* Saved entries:
################
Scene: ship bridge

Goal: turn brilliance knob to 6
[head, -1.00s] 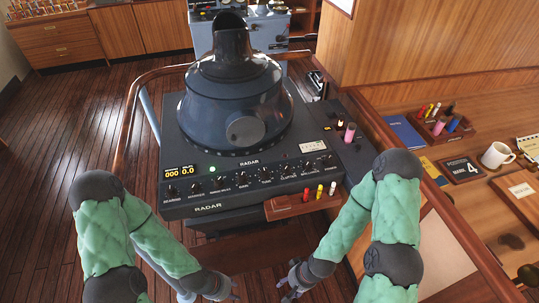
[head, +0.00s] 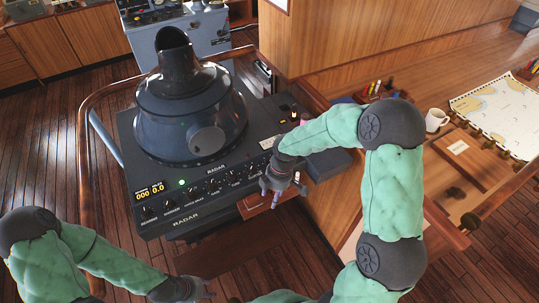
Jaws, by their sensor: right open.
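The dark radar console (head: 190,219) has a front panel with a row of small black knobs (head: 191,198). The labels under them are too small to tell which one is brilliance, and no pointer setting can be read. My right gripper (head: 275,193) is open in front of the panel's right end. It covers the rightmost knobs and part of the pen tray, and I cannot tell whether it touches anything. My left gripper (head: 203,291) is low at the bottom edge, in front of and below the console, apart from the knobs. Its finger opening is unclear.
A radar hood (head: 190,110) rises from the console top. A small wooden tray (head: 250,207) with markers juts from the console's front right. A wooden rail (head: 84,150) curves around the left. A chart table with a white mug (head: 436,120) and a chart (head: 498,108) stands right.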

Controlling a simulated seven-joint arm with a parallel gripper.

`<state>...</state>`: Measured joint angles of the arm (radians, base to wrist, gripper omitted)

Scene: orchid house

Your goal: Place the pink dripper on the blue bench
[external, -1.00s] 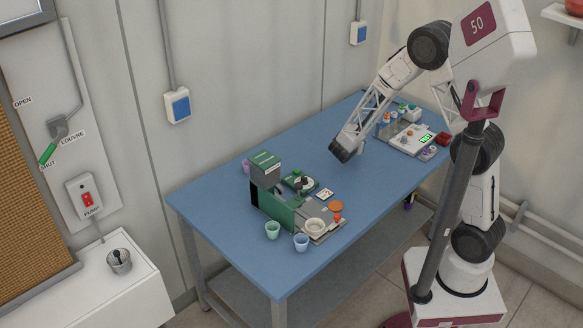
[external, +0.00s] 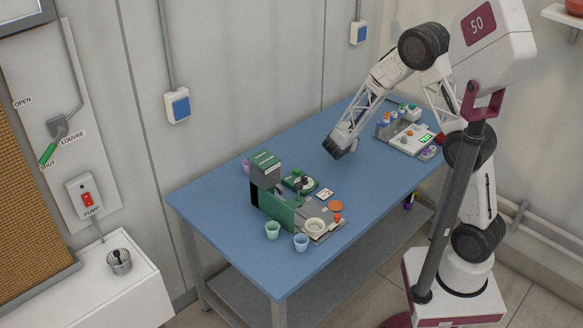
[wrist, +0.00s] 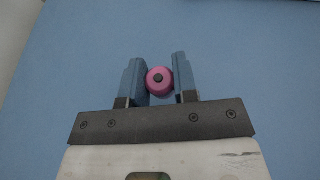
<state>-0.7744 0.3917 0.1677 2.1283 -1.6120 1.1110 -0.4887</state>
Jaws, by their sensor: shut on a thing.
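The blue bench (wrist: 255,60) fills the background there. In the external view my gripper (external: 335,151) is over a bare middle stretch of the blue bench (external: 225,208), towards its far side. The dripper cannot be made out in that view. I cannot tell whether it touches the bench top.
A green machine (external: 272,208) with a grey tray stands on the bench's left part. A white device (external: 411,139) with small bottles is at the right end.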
################
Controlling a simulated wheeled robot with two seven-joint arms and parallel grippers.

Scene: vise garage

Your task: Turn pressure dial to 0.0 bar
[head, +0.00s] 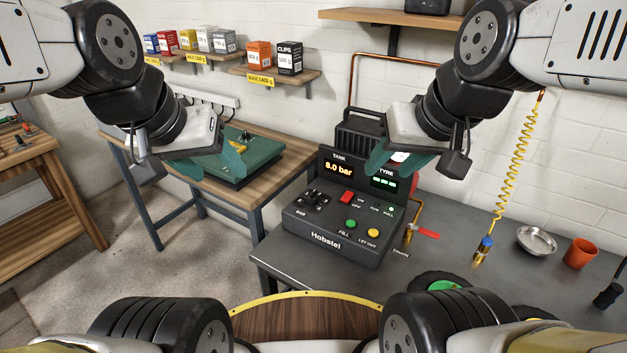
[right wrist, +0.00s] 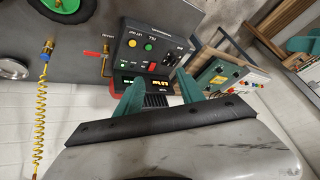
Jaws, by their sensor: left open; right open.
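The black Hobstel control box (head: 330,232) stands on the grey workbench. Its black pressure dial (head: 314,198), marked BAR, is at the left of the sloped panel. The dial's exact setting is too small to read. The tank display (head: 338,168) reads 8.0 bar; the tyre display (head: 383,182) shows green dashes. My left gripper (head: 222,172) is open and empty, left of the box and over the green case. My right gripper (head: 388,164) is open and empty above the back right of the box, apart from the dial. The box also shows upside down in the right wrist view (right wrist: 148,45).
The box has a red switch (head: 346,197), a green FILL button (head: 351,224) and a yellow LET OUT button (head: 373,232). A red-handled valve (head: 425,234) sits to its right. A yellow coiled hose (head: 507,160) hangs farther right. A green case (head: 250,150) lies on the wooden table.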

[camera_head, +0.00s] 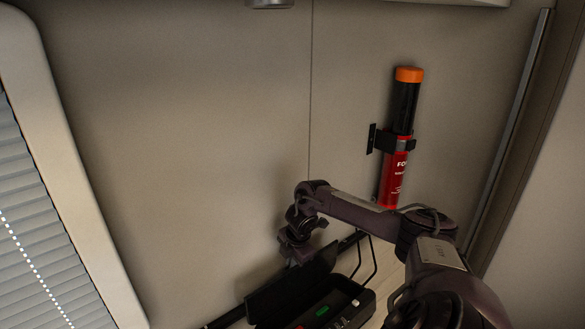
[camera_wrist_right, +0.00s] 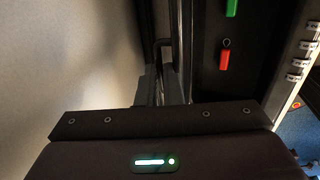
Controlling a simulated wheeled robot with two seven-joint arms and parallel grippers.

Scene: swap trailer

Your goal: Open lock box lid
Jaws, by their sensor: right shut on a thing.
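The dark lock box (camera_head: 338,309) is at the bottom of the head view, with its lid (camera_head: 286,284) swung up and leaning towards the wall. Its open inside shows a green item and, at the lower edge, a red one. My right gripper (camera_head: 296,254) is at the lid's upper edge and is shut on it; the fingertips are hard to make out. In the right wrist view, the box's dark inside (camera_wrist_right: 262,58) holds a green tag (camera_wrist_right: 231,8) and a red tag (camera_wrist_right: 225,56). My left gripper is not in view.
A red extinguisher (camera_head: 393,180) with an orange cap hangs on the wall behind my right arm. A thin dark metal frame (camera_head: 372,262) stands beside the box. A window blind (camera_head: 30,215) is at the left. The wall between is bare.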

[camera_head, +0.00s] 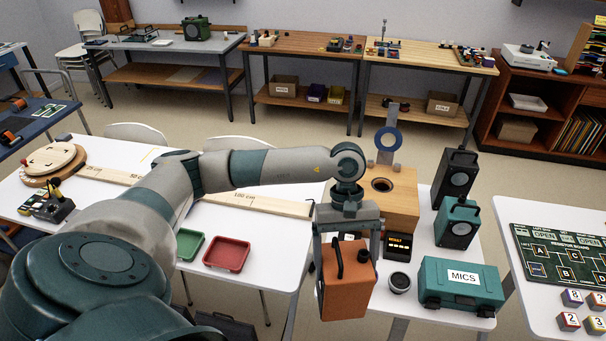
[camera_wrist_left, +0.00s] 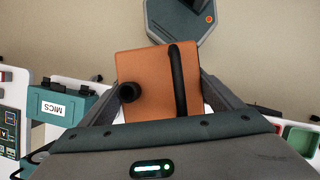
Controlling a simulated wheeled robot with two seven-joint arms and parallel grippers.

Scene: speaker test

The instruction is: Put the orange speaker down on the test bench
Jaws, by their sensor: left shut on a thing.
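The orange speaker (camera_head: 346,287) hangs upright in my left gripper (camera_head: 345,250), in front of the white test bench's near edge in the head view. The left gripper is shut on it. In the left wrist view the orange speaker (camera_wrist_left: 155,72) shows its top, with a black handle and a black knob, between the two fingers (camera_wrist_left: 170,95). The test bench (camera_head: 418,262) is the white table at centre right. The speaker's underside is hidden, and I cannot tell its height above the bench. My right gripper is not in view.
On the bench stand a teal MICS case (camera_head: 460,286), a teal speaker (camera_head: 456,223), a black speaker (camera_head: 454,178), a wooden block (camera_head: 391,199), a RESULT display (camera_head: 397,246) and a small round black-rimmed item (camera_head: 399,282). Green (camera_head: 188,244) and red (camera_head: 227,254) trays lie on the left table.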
################
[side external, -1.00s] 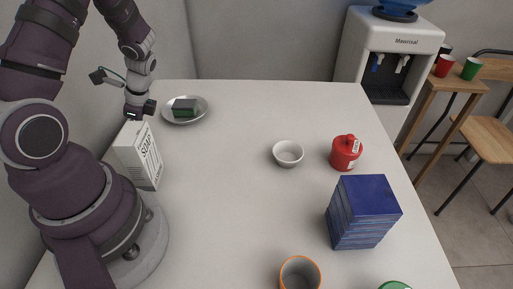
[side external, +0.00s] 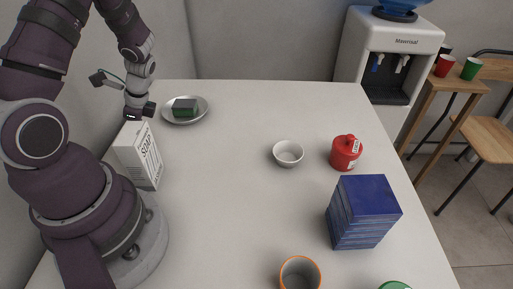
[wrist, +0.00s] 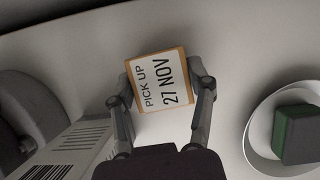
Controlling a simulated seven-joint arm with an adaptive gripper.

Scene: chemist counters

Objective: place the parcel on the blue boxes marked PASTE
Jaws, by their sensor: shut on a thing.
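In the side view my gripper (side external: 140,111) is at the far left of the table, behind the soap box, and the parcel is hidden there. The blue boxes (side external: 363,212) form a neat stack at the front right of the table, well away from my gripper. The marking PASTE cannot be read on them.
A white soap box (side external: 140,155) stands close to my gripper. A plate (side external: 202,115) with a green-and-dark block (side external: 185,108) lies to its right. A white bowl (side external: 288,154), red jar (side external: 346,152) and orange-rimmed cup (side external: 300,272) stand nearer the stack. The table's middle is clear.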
################
* Requirements: Among the records above, extract exactly the lines from the line with "Scene: speaker test" to the line with "The instruction is: Put", both lines included, and leave out the rest.

* Solution:
Scene: speaker test

The instruction is: Put the orange speaker down on the test bench

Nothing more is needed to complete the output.